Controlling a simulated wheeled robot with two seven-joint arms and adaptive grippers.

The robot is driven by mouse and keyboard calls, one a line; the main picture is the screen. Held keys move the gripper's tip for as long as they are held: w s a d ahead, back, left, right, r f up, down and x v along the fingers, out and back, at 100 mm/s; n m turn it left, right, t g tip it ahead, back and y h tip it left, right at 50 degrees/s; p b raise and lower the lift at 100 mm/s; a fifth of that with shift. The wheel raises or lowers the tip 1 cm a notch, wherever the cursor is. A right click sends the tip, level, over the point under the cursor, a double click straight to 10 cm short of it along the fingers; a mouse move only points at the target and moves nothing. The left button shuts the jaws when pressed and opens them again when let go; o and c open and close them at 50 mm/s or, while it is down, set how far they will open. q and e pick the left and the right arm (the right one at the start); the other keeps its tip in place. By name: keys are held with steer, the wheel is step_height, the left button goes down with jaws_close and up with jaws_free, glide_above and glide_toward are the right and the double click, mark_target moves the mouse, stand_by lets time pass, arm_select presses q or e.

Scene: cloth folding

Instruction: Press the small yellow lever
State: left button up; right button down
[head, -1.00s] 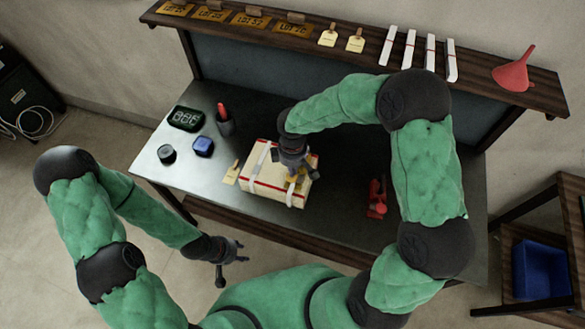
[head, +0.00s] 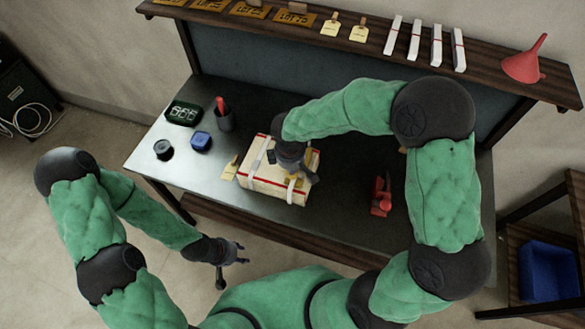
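A cream box (head: 262,182) with red edge lines and pale straps sits on the grey table. A small yellow part (head: 299,182), which looks like the lever, shows on the strap at the box's right end, partly covered by my right gripper. My right gripper (head: 298,176) points down over the box's right half, close to the yellow part. I cannot tell whether it touches it, and its finger opening is hidden. My left gripper (head: 238,253) hangs in front of the table, away from the box, with its fingers apart and empty.
A yellow tag (head: 230,168) lies left of the box. A red tool (head: 381,196) stands to its right. A shelf (head: 380,44) runs behind.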

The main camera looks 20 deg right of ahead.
----
■ **TASK OBJECTIVE**
Repeat the full listing above exactly, with no pictures in the copy.

■ **SOLUTION TO THIS TASK**
Controlling a simulated wheeled robot with two seven-joint arms and adaptive grippers.

The robot is driven by mouse and keyboard calls, one a line; the main picture is the screen. Held keys move the gripper's tip for as long as they are held: w s a d ahead, back, left, right, r f up, down and x v along the fingers, out and back, at 100 mm/s; n m turn it left, right, t g tip it ahead, back and y h tip it left, right at 50 degrees/s; p b raise and lower the lift at 100 mm/s; a fifth of that with shift. The wheel raises or lowers the tip 1 cm a notch, wherever the cursor is. A right click sends the tip, level, over the point under the cursor, a double click straight to 10 cm short of it along the fingers; a mouse move only points at the target and moves nothing. The left button shuts the jaws when pressed and opens them again when let go; o and c open and close them at 50 mm/s or, while it is down, set how far they will open. q and e pick the left and the right arm (the right one at the start); the other keeps its tip in place. By name: keys are held with steer, the wheel is step_height, the left button goes down with jaws_close and up with jaws_free, glide_above and glide_toward are the right and the double click, mark_target moves the mouse, stand_by lets time pass, arm_select presses q or e.

Scene: cloth folding

Instruction: Press the small yellow lever
State: left button up; right button down
[head, -1.00s] 
[head, +0.00s] 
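A cream box (head: 262,182) with red edge lines and pale straps sits on the grey table. A small yellow part (head: 299,182), which looks like the lever, shows on the strap at the box's right end, partly covered by my right gripper. My right gripper (head: 298,176) points down over the box's right half, close to the yellow part. I cannot tell whether it touches it, and its finger opening is hidden. My left gripper (head: 238,253) hangs in front of the table, away from the box, with its fingers apart and empty.
A yellow tag (head: 230,168) lies left of the box. A red tool (head: 381,196) stands to its right. A shelf (head: 380,44) runs behind.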

The main camera looks 20 deg right of ahead.

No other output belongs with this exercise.